In line with Coop in the original series, the Cooper who has infiltrated the life of Dougie Jones in The Return is responsive to the simple, almost invariably sweet, food that his wife, Janey-E (Naomi Watts), feeds him as she would a child. The new, temporary Coop doesn’t dream, but he is guided by a good intuition (a.k.a. the Black Lodge) that helps him dodge the traps that his now almost nonexistent rational logic would fail to discern. Finally, Coop is still pure at heart to the point of taking an embarrassingly innocent approach to heterosexual relationships, which leads him to engage in a disturbing sex scene with Janey-E without previously having shown signs of consent. This is, up to this point, the only sex scene the show will put Cooper through, as if the character had to be stripped of agency to support — and perhaps accidentally enjoy — this less-than-pure experience of adult physicality. Coop, however, renews along with his old sensory memories. Through the comical, aphasic demands for coffee of Coop-as-Dougie-Jones, the longtime viewer can satisfy their knowledge that, doppelgängers and mind-bending dimension-crossing aside, this is the “real” Coop, in essence. In fact, Cooper’s initial rediscovery of coffee in “Part 4,” and of cherry pie in “Part 11,” tease the audience’s longing to see Cooper restored to his true self while failing to produce a suitable “trigger” for his return. So Coop, for the most part of The Return is reduced to a sort of Faulknerian man-child, but with added magic: he may be slowed down, incapacitated, limited to the feel of simple emotions and easily satiated hungers, but he is never angered by this condition, or shown to have become selfish in this disposition. He is fully dependent on the care of others but also flourishes under this care, seemingly blind to danger but actually blessed by protective intuition, good reflexes (as when attacked by Ike the Spike, the hitman sent to kill him), and the unfaltering guidance of mysterious protective forces.
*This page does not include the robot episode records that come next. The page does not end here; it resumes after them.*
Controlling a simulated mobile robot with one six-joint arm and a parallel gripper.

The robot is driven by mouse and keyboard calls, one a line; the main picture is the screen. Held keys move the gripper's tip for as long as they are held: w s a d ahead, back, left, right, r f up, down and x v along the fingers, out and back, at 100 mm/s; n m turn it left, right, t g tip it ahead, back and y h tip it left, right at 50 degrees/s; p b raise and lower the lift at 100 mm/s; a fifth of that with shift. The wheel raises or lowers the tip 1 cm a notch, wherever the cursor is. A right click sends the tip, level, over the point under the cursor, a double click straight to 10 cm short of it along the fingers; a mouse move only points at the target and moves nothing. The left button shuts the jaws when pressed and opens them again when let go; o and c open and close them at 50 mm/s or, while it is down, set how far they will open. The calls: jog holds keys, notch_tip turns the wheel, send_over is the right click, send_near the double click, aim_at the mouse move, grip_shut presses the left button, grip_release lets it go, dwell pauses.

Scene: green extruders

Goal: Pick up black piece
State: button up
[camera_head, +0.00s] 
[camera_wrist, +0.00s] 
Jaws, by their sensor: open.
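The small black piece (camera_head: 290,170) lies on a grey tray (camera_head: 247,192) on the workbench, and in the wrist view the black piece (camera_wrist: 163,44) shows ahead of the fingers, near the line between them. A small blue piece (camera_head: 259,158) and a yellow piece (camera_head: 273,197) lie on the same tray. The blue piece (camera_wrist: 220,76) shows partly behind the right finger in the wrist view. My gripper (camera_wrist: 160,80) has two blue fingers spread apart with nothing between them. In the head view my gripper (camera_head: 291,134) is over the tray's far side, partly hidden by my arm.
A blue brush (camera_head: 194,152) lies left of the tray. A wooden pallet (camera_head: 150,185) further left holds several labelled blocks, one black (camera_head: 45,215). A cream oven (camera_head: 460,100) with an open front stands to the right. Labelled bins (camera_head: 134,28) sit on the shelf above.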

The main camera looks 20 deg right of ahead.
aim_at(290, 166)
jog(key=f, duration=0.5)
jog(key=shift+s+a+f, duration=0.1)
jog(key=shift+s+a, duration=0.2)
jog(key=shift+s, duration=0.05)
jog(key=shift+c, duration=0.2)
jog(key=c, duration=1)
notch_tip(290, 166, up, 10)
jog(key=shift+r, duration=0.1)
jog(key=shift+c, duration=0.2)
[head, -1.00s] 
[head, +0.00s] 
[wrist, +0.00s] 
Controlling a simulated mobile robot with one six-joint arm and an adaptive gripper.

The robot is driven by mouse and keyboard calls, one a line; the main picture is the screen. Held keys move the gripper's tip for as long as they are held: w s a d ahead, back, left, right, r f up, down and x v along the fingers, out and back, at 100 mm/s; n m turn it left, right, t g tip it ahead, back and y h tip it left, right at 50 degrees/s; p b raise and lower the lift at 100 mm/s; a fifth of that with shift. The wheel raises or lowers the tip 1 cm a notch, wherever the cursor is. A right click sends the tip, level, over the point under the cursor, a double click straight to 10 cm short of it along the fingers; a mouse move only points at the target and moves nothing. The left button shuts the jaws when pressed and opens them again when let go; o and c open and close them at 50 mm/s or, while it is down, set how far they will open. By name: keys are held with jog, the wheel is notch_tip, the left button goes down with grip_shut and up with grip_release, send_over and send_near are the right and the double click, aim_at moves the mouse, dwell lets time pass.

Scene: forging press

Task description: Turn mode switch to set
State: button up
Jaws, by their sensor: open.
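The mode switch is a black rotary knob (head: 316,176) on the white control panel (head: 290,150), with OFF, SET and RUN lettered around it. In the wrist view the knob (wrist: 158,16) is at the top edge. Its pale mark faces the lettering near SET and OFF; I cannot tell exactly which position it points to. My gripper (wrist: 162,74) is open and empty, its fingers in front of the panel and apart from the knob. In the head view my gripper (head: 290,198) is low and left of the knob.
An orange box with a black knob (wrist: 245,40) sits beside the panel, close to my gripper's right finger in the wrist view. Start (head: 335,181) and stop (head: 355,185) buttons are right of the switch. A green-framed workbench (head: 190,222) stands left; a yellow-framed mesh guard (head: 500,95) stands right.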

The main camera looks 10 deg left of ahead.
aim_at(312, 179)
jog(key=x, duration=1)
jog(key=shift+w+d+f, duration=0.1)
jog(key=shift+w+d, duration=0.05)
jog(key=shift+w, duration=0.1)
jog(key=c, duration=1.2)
And yet in the episode aired a week before the two-part finale, the show got Cooper back. Indulging in this subversive timeline, Lynch forces his audience to experience the world of Twin Peaks — which now comprises many more locations than the town of Twin Peaks itself and many new characters that draw, more or less closely, on the original series — beyond or before its movement toward narrative resolution. The “spirit” of this irresponsible timeline occasionally crystalizes through the wide, innocent, experimental eyes of Cooper-as-Dougie-Jones.
Twin Peaks has always affected a great innocence over the way it managed time and the release of information, a process that always privileged environmental components such as food, nature, technology, weather, and time. As Michel Chion noted in the mid-1990s, Twin Peaks was the first television series where the characters were seen interrupting the action altogether to enjoy simple physical gratifications such as fresh air, the taste of a good cup of coffee with a slice of pie, a “notion of ease” that was so completely new to the time-tight world of television series. Lynch was famously forced by ABC to reveal the identity of Laura Palmer’s killer early on in Season Two out of concern for the general longing for narrative resolution, a move that went against Lynch and Mark Frost’s initial plan to let the murder plot recede to the background, while savoring all the minor sub-narratives of the various characters and the atmosphere, in a word, of the show. This decision, he realized immediately, would “kill” the show, and it did, at least for a time.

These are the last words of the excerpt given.